Written exercise =
Print all of the data exactly.

Information supplied =
▼
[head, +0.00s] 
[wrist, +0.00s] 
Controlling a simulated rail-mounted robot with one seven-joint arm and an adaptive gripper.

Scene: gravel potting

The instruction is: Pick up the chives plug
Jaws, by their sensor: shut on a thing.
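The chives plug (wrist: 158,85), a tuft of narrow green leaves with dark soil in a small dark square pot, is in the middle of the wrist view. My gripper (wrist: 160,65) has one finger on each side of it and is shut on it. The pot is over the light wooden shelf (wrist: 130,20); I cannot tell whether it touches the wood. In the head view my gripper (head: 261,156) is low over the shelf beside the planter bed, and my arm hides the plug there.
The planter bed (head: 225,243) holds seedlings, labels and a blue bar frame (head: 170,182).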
▲
Result for this task =
[head, +0.00s] 
[wrist, +0.00s] 
Controlling a simulated rail-mounted robot with one seven-joint arm and an adaptive gripper.

Scene: gravel potting

The instruction is: Pick up the chives plug
Jaws, by their sensor: shut on a thing.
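The chives plug (wrist: 158,85), a tuft of narrow green leaves with dark soil in a small dark square pot, is in the middle of the wrist view. My gripper (wrist: 160,65) has one finger on each side of it and is shut on it. The pot is over the light wooden shelf (wrist: 130,20); I cannot tell whether it touches the wood. In the head view my gripper (head: 261,156) is low over the shelf beside the planter bed, and my arm hides the plug there.
The planter bed (head: 225,243) holds seedlings, labels and a blue bar frame (head: 170,182).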

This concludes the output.